I mentioned that the values here would not be pretty. I just fined tuned them using the debug lines until I saw a collider I liked. We also set friction to 0 so that it slides like a well oiled sled and the restitution to 0 so that it doesn’t bounce off the lines.

Speaking of debug lines, if you place the rider on the canvas now, you should see the debug lines for the collder appear.

rider debug lines incorrect

There’s actually an issue here though, the collider is not aligned with the sprite. You’ll notice that the center of the collider is aligned with the top left of the sprite. The pivot of Rapier and tldraw is off. To fix this, we just add half the dimensions of the sprite to the translation of the rigid body:

const riderRigidBodyDesc = RAPIER.RigidBodyDesc.dynamic().setTranslation(
	(riderShape.x + riderShape.props.w / 2) / PHYSICS_UNIT_TO_PX,
	(riderShape.y + riderShape.props.h / 2) / PHYSICS_UNIT_TO_PX
);

Now if you add the rider and look at the debug lines, it all lines up!

rider debug lines

Creating Colliders For Lines

Next, we need to add colliders to lines drawn by the user so that our santa has something to sled on. We’re going to support both drawn lines and lines created with the line tool. To make it easier to handle these types of lines, and any future lines, let’s put this in a function outside of the shape. It’ll take the Rapier instance and the shape to create the collider for. If the shape is one we support (draw, line) then we’ll return the ColliderDesc for it. Otherwise, we’ll return undefined to indicate it’s not supported.

const createColliderDescForShape = (
	RAPIER,
	shape: TLShape
): ColliderDesc | undefined => {
	switch (shape.type) {
		default:
			return;
	}
};

Let’s trackle the draw shape type first. The draw shape consists of a series of points that makes up the line. Luckily, Rapier has a polyline collider type that we can use for this. We just pass it a series of points.

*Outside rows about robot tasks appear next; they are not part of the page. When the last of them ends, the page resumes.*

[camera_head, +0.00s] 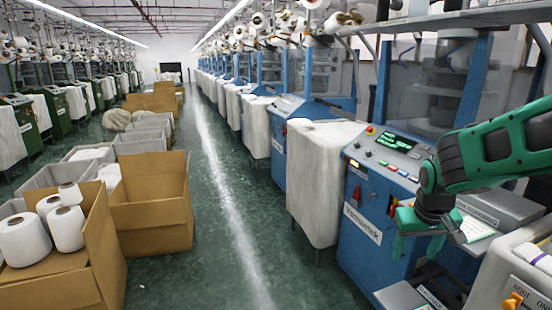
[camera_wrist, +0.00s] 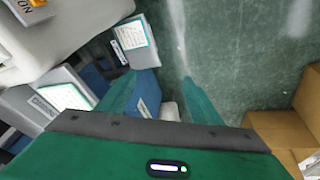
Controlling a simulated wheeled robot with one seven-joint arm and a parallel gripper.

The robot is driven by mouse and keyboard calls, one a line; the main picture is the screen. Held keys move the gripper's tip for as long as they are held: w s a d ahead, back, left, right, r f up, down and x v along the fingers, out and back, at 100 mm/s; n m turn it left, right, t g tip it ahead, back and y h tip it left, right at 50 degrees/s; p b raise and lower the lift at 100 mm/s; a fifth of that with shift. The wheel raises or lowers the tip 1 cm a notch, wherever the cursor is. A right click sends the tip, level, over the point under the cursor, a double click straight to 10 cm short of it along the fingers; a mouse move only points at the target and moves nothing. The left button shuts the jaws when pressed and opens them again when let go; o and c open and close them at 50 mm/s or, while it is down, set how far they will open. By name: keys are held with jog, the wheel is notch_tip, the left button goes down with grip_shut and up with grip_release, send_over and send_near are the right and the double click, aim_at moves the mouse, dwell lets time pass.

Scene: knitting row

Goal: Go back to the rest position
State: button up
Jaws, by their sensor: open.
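My gripper (camera_head: 418,246) hangs at the right of the head view, pointing down in front of the blue knitting machine (camera_head: 362,228) with the lit control panel (camera_head: 391,142). My green arm reaches in from the right edge. In the wrist view my gripper (camera_wrist: 159,80) has its two green fingers apart. Nothing is held between them. The green floor (camera_wrist: 235,45) and part of a blue machine (camera_wrist: 147,90) show beyond the fingers.
White-covered bins (camera_head: 322,190) line the machines. Cardboard boxes (camera_head: 150,210) stand at left, one with white yarn cones (camera_head: 66,228). A grey box with a paper sheet (camera_wrist: 134,37) lies below my gripper. The aisle (camera_head: 225,215) is clear.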

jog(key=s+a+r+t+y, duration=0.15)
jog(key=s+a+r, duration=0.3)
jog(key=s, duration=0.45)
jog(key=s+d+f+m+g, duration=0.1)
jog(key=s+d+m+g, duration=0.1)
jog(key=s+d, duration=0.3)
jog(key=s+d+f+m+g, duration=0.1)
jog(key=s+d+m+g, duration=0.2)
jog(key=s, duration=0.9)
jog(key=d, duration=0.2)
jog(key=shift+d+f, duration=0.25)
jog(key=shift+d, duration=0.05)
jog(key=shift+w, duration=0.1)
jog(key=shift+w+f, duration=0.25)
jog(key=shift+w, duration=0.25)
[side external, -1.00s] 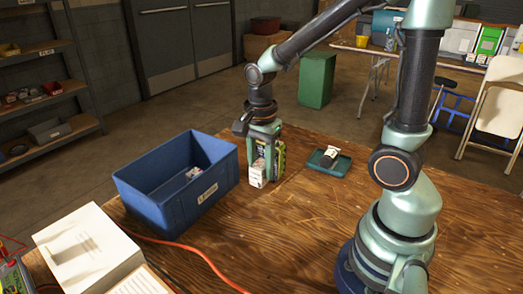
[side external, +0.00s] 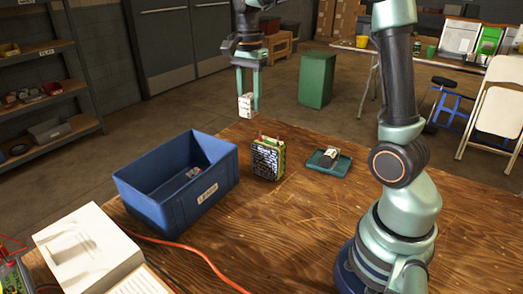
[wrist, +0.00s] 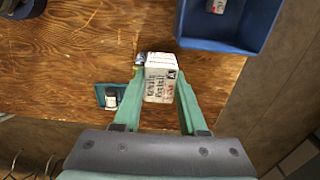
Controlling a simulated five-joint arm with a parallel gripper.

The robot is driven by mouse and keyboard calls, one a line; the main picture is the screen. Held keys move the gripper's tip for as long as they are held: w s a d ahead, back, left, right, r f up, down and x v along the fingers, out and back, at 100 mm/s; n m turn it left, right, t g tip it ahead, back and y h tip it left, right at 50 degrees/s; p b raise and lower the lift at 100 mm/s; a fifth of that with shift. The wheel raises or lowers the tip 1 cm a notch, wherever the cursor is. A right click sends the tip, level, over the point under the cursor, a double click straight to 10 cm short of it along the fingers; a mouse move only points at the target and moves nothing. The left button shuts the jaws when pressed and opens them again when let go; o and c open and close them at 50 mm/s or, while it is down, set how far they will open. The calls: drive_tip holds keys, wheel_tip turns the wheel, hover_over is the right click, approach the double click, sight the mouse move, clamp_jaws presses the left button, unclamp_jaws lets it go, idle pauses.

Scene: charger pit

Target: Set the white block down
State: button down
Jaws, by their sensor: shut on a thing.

If we were more concerned about performance, we might try to use the heightfield but it would be less of an accurate line since it would have sharp points instead of smooth hills.

So the switch case for our draw shape looks like:

switch (shape.type) {
	case "draw": {
		const draw = shape as TLDrawShape;

		return RAPIER.ColliderDesc.polyline(
			new Float32Array(
				draw.props.segments[0].points.flatMap((point) => [
					(shape.x + point.x) / PHYSICS_UNIT_TO_PX,
					(shape.y + point.y) / PHYSICS_UNIT_TO_PX,
				])
			)
		)
			.setFriction(0.5)
			.setRestitution(1.0);
	}
}

Note: With both of these shapes, we have to add the position of the point to the base position of the shape. The points on these lines start at (0, 0) at the position of the shape.

First we cheat TypeScript a little bit again with as TLDrawShape since we know it’s a draw shape. This gives us the typing for the shape’s props which is nice to have with more complicated shapes.

Then, we create the polyline collider. The polyline collider expects a Float32Array of x, y, x, y, etc. The draw shape has segments and search segment has x, y points. In the code above, I just always use segment[0]. I’ve personally not come across a situation where I had multiple segments. But since each point in a segment is a { x: number; y: number } object, and we just need a flat array, we use flatMap to just return the x and y number values. Then, we set friction to 0.5 so it acts like a ground terrain. You can tweak these friction and restitution values to change the speed and bounciness of the rider.

For the line shape, it’s even easier. We’ll be using Rapier’s segment collider which just takes a start and end point and creates a straight line, matching the line shape. It looks pretty similar to the draw shape from above but with just the start and end points:

switch (shape.type) {
	case "line": {
		const line = shape as TLLineShape;

		const points = Object.keys(line.props.points).map(
			(key) => line.props.points[key]
		);

		return RAPIER.ColliderDesc.segment(
			new Vector2(
				(line.x + points[0].x) / PHYSICS_UNIT_TO_PX,
				(line.y + points[0].y) / PHYSICS_UNIT_TO_PX
			),
			new Vector2(
				(line.x + points[1].x) / PHYSICS_UNIT_TO_PX,
				(line.y + points[1].y) / PHYSICS_UNIT_TO_PX
			)
		)
			.setFriction(0)
			.setRestitution(0);
	}
}

The points on the line are defined as keys on an object with key names that aren’t directly related to their indices so we put them into an array to make it easier. Again we add the points to the position of the shape and convert into physics space. For smooth lines like this, we set friction and restitution to 0 so it acts as ice.

Adding Colliders To Lines

Now that we can easily create colliders for shapes, we need to actually create them when the rider shape is placed on the screen. The following code is in the useEffect but outside of the game loop.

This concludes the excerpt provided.